Adding to the dozens of lawsuits against the HHS mandate, the Archdiocese of Atlanta and three other Catholic institutions have filed a legal challenge to the federal rule.
“We are undertaking this action because the stakes are so incredibly high,” Archbishop Wilton Gregory of Atlanta said Oct. 10. “The unchallenged results of the HHS mandate would require that we compromise or violate our religious faith and ethical beliefs.”
The archbishop, a past president of the U.S. bishops’ conference, said the mandate affects the religious liberty of the archdiocese, of Catholics, and people of other beliefs throughout the country.
“We become one more voice that must be heard by the courts as they consider the legality of this action,” he said.
The Atlanta archdiocese is joined in the lawsuit by the Catholic Diocese of Savannah, Catholic Charities of the Archdiocese of Atlanta and Christ the King Catholic School in Atlanta.
Over 100 plaintiffs have filed 33 other lawsuits against the federal government challenging the Department of Health and Human Services mandate.
The Atlanta archdiocese’s lawsuit says the existing legality of contraception and sterilization “does not authorize the government to co-opt religious entities” into providing or facilitating access to them.
The mandate’s existing religious exemption is “so narrowly worded” that religious institutions like Catholic Charities of the Archdiocese of Atlanta and Christ the King Catholic School may not qualify for it, the archdiocese said.
Joseph Krygiel, CEO of Catholic Charities Atlanta, said the charity board feels that religious freedom is “the cornerstone of every basic human right.” He said the mandate is “an unprecedented direct attack on our Catholic faith and our religious freedom guaranteed by the U.S. Constitution.”

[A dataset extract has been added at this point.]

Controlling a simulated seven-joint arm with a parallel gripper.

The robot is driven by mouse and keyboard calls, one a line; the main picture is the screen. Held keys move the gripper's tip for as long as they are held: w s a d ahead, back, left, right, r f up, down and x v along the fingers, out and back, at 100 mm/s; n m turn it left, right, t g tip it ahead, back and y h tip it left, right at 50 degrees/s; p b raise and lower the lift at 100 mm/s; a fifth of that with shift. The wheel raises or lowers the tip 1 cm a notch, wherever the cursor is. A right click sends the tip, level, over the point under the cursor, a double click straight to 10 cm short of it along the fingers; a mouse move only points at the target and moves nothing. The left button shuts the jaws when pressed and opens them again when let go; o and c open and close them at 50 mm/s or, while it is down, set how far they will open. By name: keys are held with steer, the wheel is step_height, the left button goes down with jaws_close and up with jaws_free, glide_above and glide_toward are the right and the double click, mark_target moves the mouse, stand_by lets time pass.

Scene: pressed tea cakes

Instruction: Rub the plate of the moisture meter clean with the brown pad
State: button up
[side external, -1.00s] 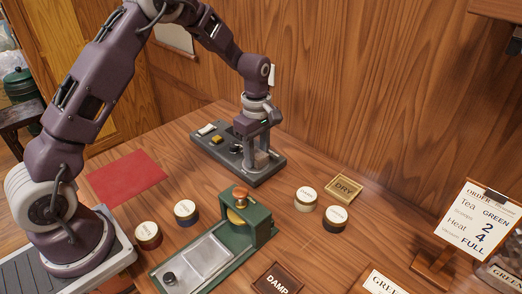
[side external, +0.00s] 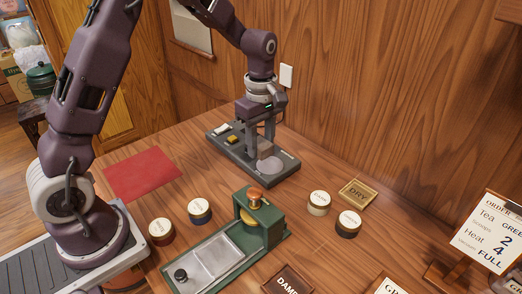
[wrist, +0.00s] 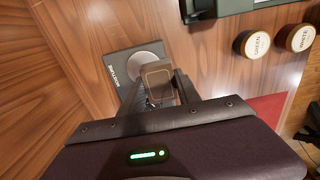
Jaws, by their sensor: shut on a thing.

“This lawsuit is not about contraception, it is about religious freedom and it always has been,” he said.
The religious exemption applies only to religious organizations that primarily employ and serve co-religionists and that mainly aim to instill religious values.
Krygiel said that the majority of poor and needy people his agency serves are not Catholic and clients are never asked about their religious beliefs before they are provided help.
“There is a saying in Catholic Charities agencies across the country, ‘We help people not because they are Catholic; we help people because we are Catholic,’” he said.
The Obama administration has proposed an accommodation for religious employers, but the details are not yet clear. The administration has opposed congressional efforts to provide a broad religious exemption to the controversial coverage mandate.
Employers who do not comply with the mandate face fines of $100 per employee per day. Prominent Catholic institutions like the University of Notre Dame or EWTN Global Catholic Network could face annual six- or seven-figure fines.
Minor children on their parents’ health plans are included in the mandate. About half of U.S. states allow minors to consent to contraception, meaning they could receive the drugs without parental involvement.
Several non-Catholic employers and religious institutions have challenged the suit, including Hobby lobby, Wheaton College, two Baptist universities and the Bible publisher Tyndale House.